**Written problem**
Lines that contain the string "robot" are to be copied; leave out all others.

**Dataset excerpt**

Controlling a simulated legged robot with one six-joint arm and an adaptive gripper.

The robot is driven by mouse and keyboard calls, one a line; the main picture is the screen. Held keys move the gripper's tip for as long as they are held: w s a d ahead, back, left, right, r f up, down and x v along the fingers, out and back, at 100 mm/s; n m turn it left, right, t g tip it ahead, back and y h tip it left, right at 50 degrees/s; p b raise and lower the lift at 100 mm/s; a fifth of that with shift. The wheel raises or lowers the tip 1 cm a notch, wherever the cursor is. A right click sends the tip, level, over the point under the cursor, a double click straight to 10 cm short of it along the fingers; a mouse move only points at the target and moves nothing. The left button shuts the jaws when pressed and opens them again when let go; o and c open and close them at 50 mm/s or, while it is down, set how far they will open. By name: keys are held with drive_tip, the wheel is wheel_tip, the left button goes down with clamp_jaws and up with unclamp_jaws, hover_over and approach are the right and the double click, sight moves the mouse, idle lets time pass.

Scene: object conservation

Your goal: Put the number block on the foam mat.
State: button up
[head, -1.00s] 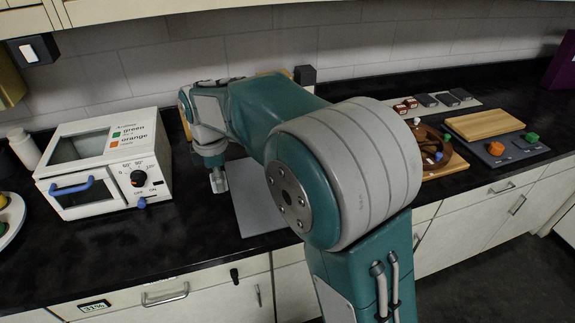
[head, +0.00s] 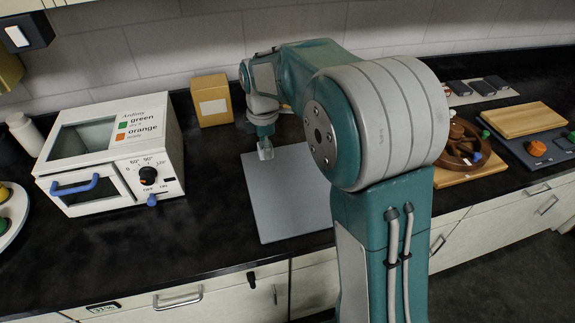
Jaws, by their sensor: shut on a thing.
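My gripper (head: 265,150) points down over the back left part of the grey mat (head: 280,209), which I take as the foam mat. It is shut on a small, pale thing, probably the number block; at this size I cannot make out any number on it. I see no other number block on the counter. I cannot tell whether the held thing touches the mat or hangs just above it. My arm covers the mat's right side. The rest of the mat that shows is bare and flat.
A white toy oven (head: 112,152) stands to the left. A tan box (head: 212,100) stands behind, left of my gripper. A wooden board (head: 522,119), an orange knob (head: 536,148) and a round wooden piece (head: 462,146) lie to the right. The counter between oven and mat is clear.

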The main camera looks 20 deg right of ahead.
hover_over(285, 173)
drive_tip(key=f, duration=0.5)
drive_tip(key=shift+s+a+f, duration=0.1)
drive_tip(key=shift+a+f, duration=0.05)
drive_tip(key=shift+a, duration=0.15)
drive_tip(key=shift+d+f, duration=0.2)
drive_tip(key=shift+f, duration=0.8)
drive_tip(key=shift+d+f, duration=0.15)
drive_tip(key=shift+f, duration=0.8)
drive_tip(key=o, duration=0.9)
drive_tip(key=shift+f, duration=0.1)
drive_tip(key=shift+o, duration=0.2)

**Problem solution**
Controlling a simulated legged robot with one six-joint arm and an adaptive gripper.
The robot is driven by mouse and keyboard calls, one a line; the main picture is the screen. Held keys move the gripper's tip for as long as they are held: w s a d ahead, back, left, right, r f up, down and x v along the fingers, out and back, at 100 mm/s; n m turn it left, right, t g tip it ahead, back and y h tip it left, right at 50 degrees/s; p b raise and lower the lift at 100 mm/s; a fifth of that with shift. The wheel raises or lowers the tip 1 cm a notch, wherever the cursor is. A right click sends the tip, level, over the point under the cursor, a double click straight to 10 cm short of it along the fingers; a mouse move only points at the target and moves nothing. The left button shuts the jaws when pressed and opens them again when let go; o and c open and close them at 50 mm/s or, while it is down, set how far they will open. By name: keys are held with drive_tip, the wheel is wheel_tip, the left button goes down with clamp_jaws and up with unclamp_jaws, hover_over and approach are the right and the double click, sight moves the mouse, idle lets time pass.

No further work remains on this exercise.